I wonder, through the lens of his daughter, how Wire feels about the world young people find themselves in today. “There is an immense pressure on kids to not make any mistakes,” he reflects. “If you’re going to make mistakes, you should make them while you’re young. But now, it seems like there’s a digital record of them forever – and I can’t stress how lucky I feel having grown up in an age where that wasn’t an issue. There’s far too much unforgiveness toward young people. Surely, we have to give them a greater chance of expression and the ability to fuck up sometimes? Otherwise they’ll never learn. Failure is such an important part of your life and you shouldn’t protect yourself from it.”
Manic Street Preachers were born of the political disruption of the Miners’ Strikes; a generation of neutered men laid to waste, a land with a loss of purpose. Unemployment and destruction coloured their world view. “There have always been terrible times and circumstances, whether it be war or strikes of governments – but this is different,” he notes. “This is a hovering malaise of digital sickness. When we were younger, there was still an ability to dream and escape, and I think to me, those avenues have closed down a bit.”

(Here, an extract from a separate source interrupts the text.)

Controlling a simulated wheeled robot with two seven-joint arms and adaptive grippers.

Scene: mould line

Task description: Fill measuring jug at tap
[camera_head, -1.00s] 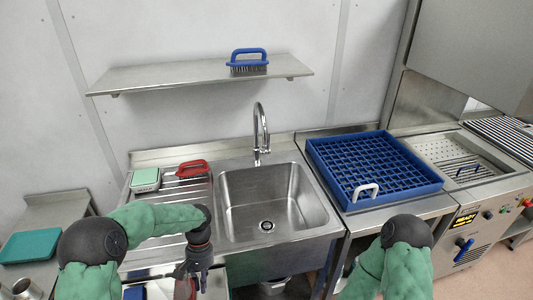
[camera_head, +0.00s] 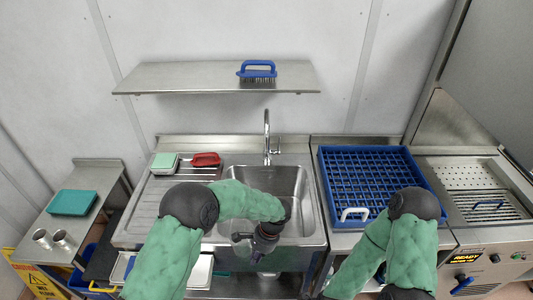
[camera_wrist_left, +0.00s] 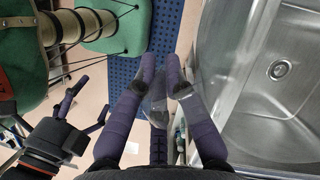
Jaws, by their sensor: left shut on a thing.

He tells me of a book called Shadow Work by Ivan Illich. “It’s about how companies, corporations and tech bros, for lack of a better word, have put all the emphasis on us. Whether its’d doing your shopping with no one to serve you, putting your own oil in your car, doing your online banking – its’s all a giant handover of power and responsibility onto us. It’s saying, ‘You have to do every fucking thing’, and it’s debilitating for human beings to be burdened with so much pressure, to be so isolated from people and a community.”
Despite the unforgiving self-interrogations and unflattering reflections of Critical Thinking, on the other side of it, Wire is left with absolute gratitude. “I’m so grateful to be living where I am with the people I know in a rarefied, sheltered existence in some ways,” he shares. “I’m not extravagant, but financial security is in itself a massive fucking pleasure. I’m grateful for the fact we’re not in a war zone because you realise how circumstances for others are a million times more dire than your own, and sometimes you need to have that moment where you look in the mirror and find a deep understanding of what you can do next. We’re learning not to be so terrified of our own shadow, and it’s a long shadow.”